**Supplied information**
▼▼▼

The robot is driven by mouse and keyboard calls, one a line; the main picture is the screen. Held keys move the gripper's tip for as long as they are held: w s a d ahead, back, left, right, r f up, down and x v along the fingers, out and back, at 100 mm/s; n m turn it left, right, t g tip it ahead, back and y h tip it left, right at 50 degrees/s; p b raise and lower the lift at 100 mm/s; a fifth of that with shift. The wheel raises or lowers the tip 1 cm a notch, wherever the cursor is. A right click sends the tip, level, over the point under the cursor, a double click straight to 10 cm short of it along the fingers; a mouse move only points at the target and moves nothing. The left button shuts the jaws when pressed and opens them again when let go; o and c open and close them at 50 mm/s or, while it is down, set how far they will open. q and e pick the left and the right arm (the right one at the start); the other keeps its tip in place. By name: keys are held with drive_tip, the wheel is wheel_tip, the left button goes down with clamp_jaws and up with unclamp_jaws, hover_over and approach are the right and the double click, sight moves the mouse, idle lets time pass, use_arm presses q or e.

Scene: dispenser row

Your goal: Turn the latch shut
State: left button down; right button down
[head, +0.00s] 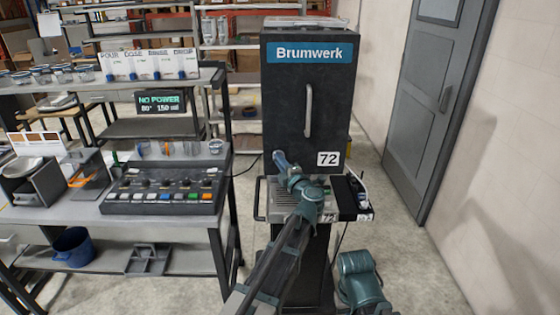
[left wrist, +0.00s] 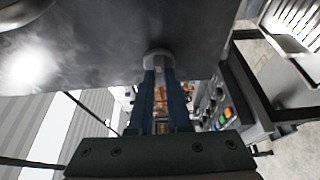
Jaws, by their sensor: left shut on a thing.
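The black Brumwerk machine (head: 290,105) stands at the centre of the head view, its door closed against the front as far as I can see. My left gripper (head: 279,158) reaches the lower left of its front and covers the latch there. In the left wrist view, the grey round end of the latch (left wrist: 158,57) shows at the tips of my left gripper (left wrist: 160,78). The fingers are close together and shut on it. The turn of the latch is hidden by the fingers. My right gripper is out of view.
A vertical handle (head: 308,111) is on the machine's front, and a tag 72 (head: 328,158) is low on it. A small black box (head: 352,198) stands to the right. A control panel (head: 167,185) sits on the left bench. A grey door (head: 430,100) is at the right.

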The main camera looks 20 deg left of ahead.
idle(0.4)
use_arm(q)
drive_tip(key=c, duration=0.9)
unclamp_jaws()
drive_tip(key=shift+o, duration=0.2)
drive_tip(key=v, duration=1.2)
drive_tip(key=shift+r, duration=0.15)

▲▲▲

**Exercise aim**
Only the count is wanted: report how many lines of the material above hold the word "button".

**Written reply**
2